## Exercise description
Quote, word for word, only the lines running from the line with "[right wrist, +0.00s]" through the end of the listing. Leave out the pictures.

☆ ☆ ☆

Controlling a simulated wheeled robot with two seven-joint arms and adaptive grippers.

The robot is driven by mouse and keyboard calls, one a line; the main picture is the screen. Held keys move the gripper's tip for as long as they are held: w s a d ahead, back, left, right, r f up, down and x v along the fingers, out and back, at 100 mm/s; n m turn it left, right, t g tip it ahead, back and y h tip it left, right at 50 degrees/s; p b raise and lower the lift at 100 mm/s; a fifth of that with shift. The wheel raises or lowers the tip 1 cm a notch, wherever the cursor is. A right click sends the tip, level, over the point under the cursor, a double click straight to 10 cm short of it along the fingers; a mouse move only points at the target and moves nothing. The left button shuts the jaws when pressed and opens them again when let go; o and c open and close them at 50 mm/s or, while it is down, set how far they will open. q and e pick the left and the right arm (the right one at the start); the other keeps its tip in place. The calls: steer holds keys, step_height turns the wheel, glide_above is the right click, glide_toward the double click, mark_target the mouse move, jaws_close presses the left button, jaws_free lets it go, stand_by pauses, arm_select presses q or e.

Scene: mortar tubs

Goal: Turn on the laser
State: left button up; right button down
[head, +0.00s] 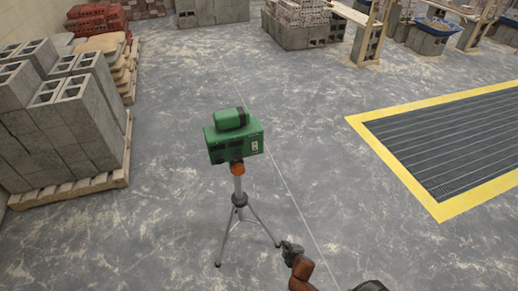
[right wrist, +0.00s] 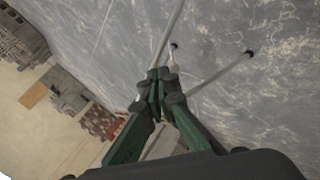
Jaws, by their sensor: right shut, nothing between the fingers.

☆ ☆ ☆

## Solution to the exercise
[right wrist, +0.00s] 
Jaws, by their sensor: right shut, nothing between the fingers.

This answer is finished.